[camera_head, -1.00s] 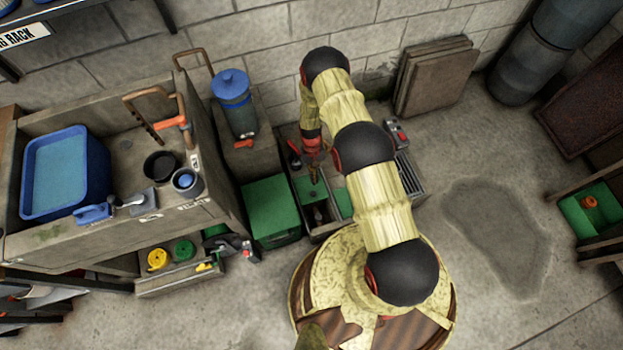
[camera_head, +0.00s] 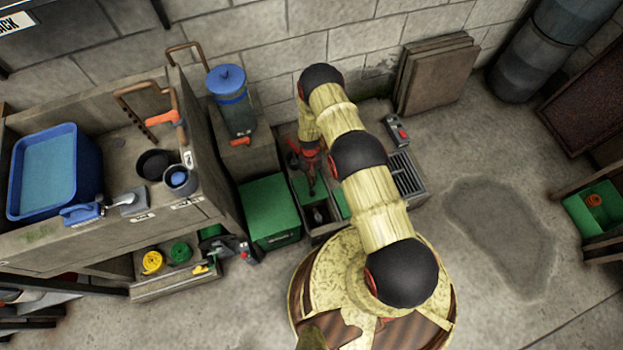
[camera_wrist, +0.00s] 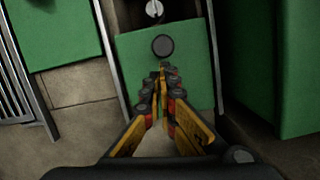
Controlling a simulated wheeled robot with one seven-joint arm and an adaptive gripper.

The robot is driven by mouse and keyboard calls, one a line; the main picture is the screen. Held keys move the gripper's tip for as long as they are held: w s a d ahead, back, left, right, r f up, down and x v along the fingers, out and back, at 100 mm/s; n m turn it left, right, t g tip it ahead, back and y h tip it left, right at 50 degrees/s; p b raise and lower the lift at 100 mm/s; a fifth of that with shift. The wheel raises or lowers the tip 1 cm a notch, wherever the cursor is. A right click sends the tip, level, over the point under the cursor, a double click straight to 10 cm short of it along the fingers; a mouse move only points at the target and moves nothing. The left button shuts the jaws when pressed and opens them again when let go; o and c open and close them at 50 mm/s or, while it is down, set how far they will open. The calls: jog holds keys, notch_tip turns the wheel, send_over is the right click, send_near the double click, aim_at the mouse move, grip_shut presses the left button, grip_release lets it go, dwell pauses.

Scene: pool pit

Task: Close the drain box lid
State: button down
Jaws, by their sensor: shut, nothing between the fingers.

________________________________________

Work to do:
Print exactly the lines from the one with "Scene: pool pit" through the end of the data, inclusive.

Written solution:
Scene: pool pit

Task: Close the drain box lid
State: button down
Jaws, by their sensor: shut, nothing between the fingers.

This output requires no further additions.